Once I'd recovered from the shock of people wanting to buy it, and gone back to what friends and family call my 'proper' books, I decided it would be fun to do the same for my other long-time heroes, Mungo Jerry. An exchange of letters with Derek Wadeson, who had also been a Mungomaniac since the early days and had run the fan club for about five years, led to the birth of the project early in 1989.

Initially the idea was for me to produce a photocopied booklet on the same lines as the Roy Wood one. I sent a copy to Derek who showed it to Ray Dorset. His reaction was to take one look at it and decide we could go for something a little more upmarket. "How much is it going to cost me?" I asked Derek a little nervously on the phone that evening. "Won't cost you a penny," he assured me. "Ray will pay." I gulped and put the phone down.

People sometimes ask about the title. I chose this quite early on, my reasoning being that the whole world and his wife (or her husband, must be PC) remembered 'In The Summertime', but only the really knowledgeable could name more than a couple of the other records. As MJ had existed as entity for nearly two decades by then, and as the story went back further than that, I wanted to show the less-informed that there was a good deal more "beyond the summertime".

Considering Derek and I never met - time was at a premium for us both, one in St Helens, Merseyside, and the other in South Brent, Devon - the collaboration worked out pretty well. Both of us had different skills in the researching, shaping and writing process which complemented each other perfectly, and it's no cliché to say that neither of us could have done it without the other. Derek had the contacts, the phone numbers, and perhaps most important of all the gift of the gab (something I've never had). Every few days a massive envelope would arrive containing pages of scribbled-down notes from conversations with various band members of the band and management, past and present. Paul King and Colin Earl, who were both members of the 1970-72 line-up, were kind enough to send us several pages of reminiscences covering their days with Mungo, the King Earl Boogie Band and Skeleton Krew.

In fact, considering the number of people he rang up, the response rate was far more than we had dared to hope. Significantly, perhaps, the only two who didn't or wouldn't cooperate were two who still had a relatively high music biz profile. (Sorry, no naming and shaming). He spoke to one on the phone who professed he couldn't remember anything, gave the impression he couldn't care, and why the hell did we want to know anyway.

Of course the guy who made it all possible, Ray, was terrific throughout. I hope it doesn't make his ears burn if I say that he was more than happy for everyone to give their side of the story, particularly on the events of early 1972 when - his quote - "the other guys sacked me, but…" Each and every one had their say, and Derek and I were delighted. The one nagging thought I had at the back of my mind was that we might end up with a sanitised 'those hits just kept on coming' story which would pack about as much critical punch as a record company A4 press release. But Ray agreed with our warts and all approach. As he said at least once, he reckoned that one of the reasons for the book's existence would be as a cautionary read for aspiring young musos, to show them something of the business complexities of running or playing in a band. Getting a buzz out of playing rock'n'roll to a paying audience is one thing, but don't forget all the legal and management shenanigans that have to go with it.

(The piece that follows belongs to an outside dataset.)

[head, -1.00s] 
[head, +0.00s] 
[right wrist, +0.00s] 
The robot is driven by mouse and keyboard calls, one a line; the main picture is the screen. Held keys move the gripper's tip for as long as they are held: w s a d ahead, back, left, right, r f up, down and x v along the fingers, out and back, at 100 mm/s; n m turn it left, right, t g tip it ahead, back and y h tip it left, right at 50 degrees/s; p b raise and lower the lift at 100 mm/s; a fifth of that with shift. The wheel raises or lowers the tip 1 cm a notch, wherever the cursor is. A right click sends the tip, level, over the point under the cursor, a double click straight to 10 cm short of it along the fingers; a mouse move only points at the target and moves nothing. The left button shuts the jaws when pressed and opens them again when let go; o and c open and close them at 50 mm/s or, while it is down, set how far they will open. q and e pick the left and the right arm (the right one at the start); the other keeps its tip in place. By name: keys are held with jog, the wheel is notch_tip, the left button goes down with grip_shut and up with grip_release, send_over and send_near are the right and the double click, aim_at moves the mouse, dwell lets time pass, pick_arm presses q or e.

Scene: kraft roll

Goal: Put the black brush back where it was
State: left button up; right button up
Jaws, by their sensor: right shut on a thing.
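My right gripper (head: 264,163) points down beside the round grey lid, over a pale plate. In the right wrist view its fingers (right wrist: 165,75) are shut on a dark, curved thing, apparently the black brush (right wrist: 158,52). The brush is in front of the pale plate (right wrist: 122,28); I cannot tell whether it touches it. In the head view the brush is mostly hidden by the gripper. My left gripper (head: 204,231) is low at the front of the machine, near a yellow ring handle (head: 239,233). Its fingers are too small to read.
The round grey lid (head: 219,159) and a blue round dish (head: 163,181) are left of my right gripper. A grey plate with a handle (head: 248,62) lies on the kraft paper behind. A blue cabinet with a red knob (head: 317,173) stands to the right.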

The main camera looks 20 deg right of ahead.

Oh yes, one of my personal highs was one evening in May 1989. Derek rang about 7.30 to say that Ray was shooting a video for a new single or something but would try and call me later. At about 10.40 that night the phone went again. "Is that John?" a voice asked. "Speaking." "Hi, it's Ray Dorset, sorry to call you this late, but…" We chatted for several minutes, all quite naturally, and it only sunk in after I'd replaced the receiver that I had just spoken for the first time to a guy whose records I had been buying and idolising since I was in my teens. I don't know who picked me off the ceiling afterwards, but next work I was dying to make sure my colleagues knew about it. Is it possible to be a 34-year-old teenybopper!

Another one was when we arranged to meet that August. Luckily my holiday that year coincided with a few days that Ray was at home, and I was staying with a brother-in-law in the Basingstoke area. I had planned to spend a night with friends in London, and he offered to meet me off the Waterloo train at Hook near the Hants-Surrey border. It was our first meeting, and we had a very pleasant chat in the beer garden of a pub, looking at the draft manuscript and noting his comments. And thanks for the pint, Ray!

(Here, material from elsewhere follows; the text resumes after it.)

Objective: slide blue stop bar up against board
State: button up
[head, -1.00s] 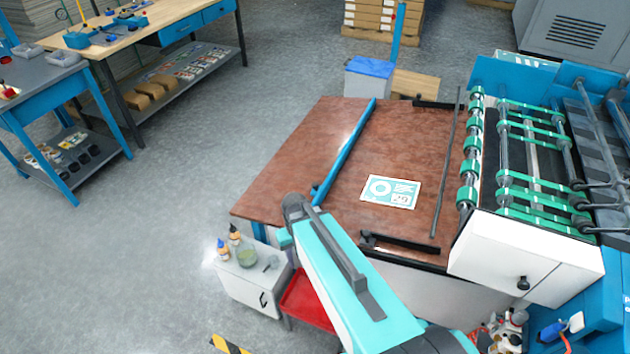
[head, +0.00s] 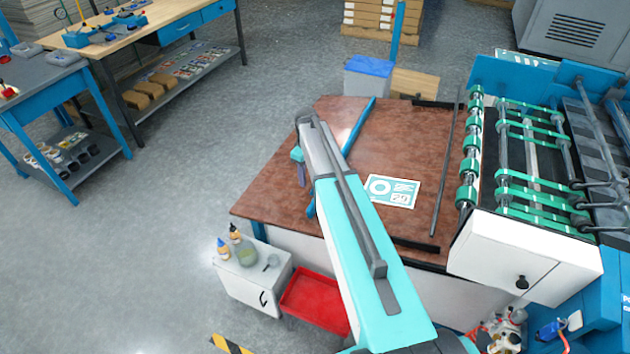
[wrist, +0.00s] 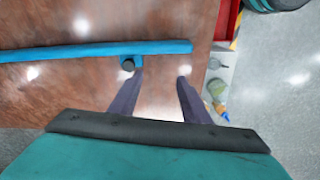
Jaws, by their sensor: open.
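The blue stop bar (head: 359,128) lies across the brown tabletop, partly hidden by my arm in the head view. In the wrist view the bar (wrist: 75,52) runs from the left edge towards the upper right, with a dark round knob (wrist: 127,64) on its near side. The board, a flat white and teal printed piece (head: 391,191), lies to the right of the bar, with bare tabletop between them. My gripper (head: 303,176) is over the table on the bar's left side. In the wrist view its fingers (wrist: 160,78) are apart and empty, the left tip close to the knob; contact cannot be told.
The brown table (head: 285,175) is bare left of the bar. A thin dark rail (head: 446,165) and the green-roller machine (head: 520,150) stand to the right. A white cabinet with bottles (head: 250,275) and a red tray (head: 315,298) are below the table's near edge.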

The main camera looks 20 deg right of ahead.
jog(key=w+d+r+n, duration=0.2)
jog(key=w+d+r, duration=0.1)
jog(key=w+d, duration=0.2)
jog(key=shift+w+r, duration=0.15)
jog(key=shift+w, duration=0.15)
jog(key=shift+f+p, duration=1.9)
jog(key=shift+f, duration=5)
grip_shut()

By the end of March 1990 the whole thing was just about complete. There were one or two little glitches, as was only to be expected. Without giving too many secrets away, we were told a few things about various members of the group and management team that we were advised by our sources, on a period of sober reflection, were best left out for legal reasons. Derek and I pulled one or two things out of the proofs at the final stage in order to avoid causing offence.

One unforeseen complication came when Ray went to a Skeleton Krew gig at about that time, partly to say hello to the guys whom he hadn't seen for a long time and partly so he could add a few words in his 'In the first person' section near the end of the book. A few days later Derek had a slightly testy phone call from Colin Earl on the lines of 'What's going on?' It must be said that a certain amount of diplomatic skills had to be exercised in order to keep both factions (if that's the word) happy.

Well done Derek - I'm glad I was the one sitting at home out of the fray, merely responsible for knocking it all together. Even if there were times when I half-wished the postman wasn't going to bring me yet another hefty package of photocopies and fax messages! If there were a few CDs or the odd single in there, that was a different matter…

A few months of proof-reading, selecting photographs and other illustrations, and visits to the printers in Plymouth later (I won't go into the time when a vanload of outer covers bound for somewhere in Cornwall to be laminated disappeared en route), and by September 1990 we had taken delivery of several boxes of the finished product. Yes, it was hard work, but I am sure I speak for all of us when I say that it really was a thrill to see the end result.